GIVEN INSTRUCTION – In your copy, leave out the pictures; write out all the data exactly.

GIVEN DATA –
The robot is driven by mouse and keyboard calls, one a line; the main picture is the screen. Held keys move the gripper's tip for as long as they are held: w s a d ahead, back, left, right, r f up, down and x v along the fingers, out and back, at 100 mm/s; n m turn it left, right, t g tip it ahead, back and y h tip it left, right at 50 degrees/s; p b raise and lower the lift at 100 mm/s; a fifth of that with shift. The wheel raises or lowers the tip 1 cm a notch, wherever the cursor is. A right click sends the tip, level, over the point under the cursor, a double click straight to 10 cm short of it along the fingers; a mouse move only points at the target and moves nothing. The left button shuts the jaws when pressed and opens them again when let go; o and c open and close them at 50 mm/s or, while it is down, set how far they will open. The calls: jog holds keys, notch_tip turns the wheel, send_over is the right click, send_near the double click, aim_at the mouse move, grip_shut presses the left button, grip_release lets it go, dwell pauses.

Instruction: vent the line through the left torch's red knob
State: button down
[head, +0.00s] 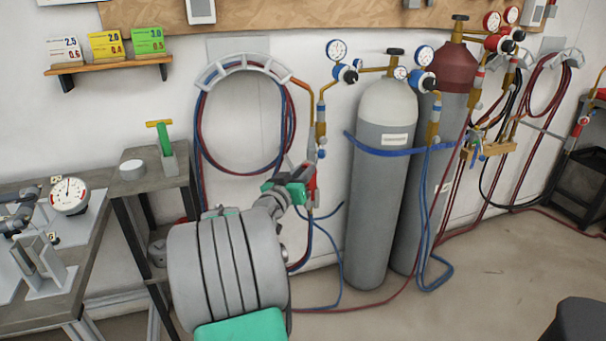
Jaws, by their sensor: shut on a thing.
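The left torch (321,120) hangs upright on the wall, left of the grey cylinder, with its brass neck bending up and left. Its blue knob (322,154) shows low on the right side of its body. My gripper (303,182) reaches up to the torch's lower end from the front left. It is shut at the red knob (311,179), of which a red part shows beside the green-and-dark fingers. The fingers and wrist hide the rest of the knob and the exact contact.
Coiled red and blue hoses (200,140) hang behind my arm. A grey cylinder (376,220) and a red-topped one (455,70) stand right, strapped in blue. A narrow stand (140,183) and a bench with a gauge (70,195) are left. Open floor (490,275) lies right.

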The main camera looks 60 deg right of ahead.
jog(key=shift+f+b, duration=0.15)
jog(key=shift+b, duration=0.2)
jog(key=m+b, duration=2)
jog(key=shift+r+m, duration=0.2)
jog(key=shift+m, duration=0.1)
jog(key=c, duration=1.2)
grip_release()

THE REPLY –
The robot is driven by mouse and keyboard calls, one a line; the main picture is the screen. Held keys move the gripper's tip for as long as they are held: w s a d ahead, back, left, right, r f up, down and x v along the fingers, out and back, at 100 mm/s; n m turn it left, right, t g tip it ahead, back and y h tip it left, right at 50 degrees/s; p b raise and lower the lift at 100 mm/s; a fifth of that with shift. The wheel raises or lowers the tip 1 cm a notch, wherever the cursor is. A right click sends the tip, level, over the point under the cursor, a double click straight to 10 cm short of it along the fingers; a mouse move only points at the target and moves nothing. The left button shuts the jaws when pressed and opens them again when let go; o and c open and close them at 50 mm/s or, while it is down, set how far they will open. The calls: jog holds keys, notch_tip turns the wheel, send_over is the right click, send_near the double click, aim_at the mouse move, grip_shut presses the left button, grip_release lets it go, dwell pauses.

Instruction: vent the line through the left torch's red knob
State: button down
[head, +0.00s] 
Jaws, by their sensor: shut on a thing.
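The left torch (321,120) hangs upright on the wall, left of the grey cylinder, with its brass neck bending up and left. Its blue knob (322,154) shows low on the right side of its body. My gripper (303,182) reaches up to the torch's lower end from the front left. It is shut at the red knob (311,179), of which a red part shows beside the green-and-dark fingers. The fingers and wrist hide the rest of the knob and the exact contact.
Coiled red and blue hoses (200,140) hang behind my arm. A grey cylinder (376,220) and a red-topped one (455,70) stand right, strapped in blue. A narrow stand (140,183) and a bench with a gauge (70,195) are left. Open floor (490,275) lies right.

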The main camera looks 60 deg right of ahead.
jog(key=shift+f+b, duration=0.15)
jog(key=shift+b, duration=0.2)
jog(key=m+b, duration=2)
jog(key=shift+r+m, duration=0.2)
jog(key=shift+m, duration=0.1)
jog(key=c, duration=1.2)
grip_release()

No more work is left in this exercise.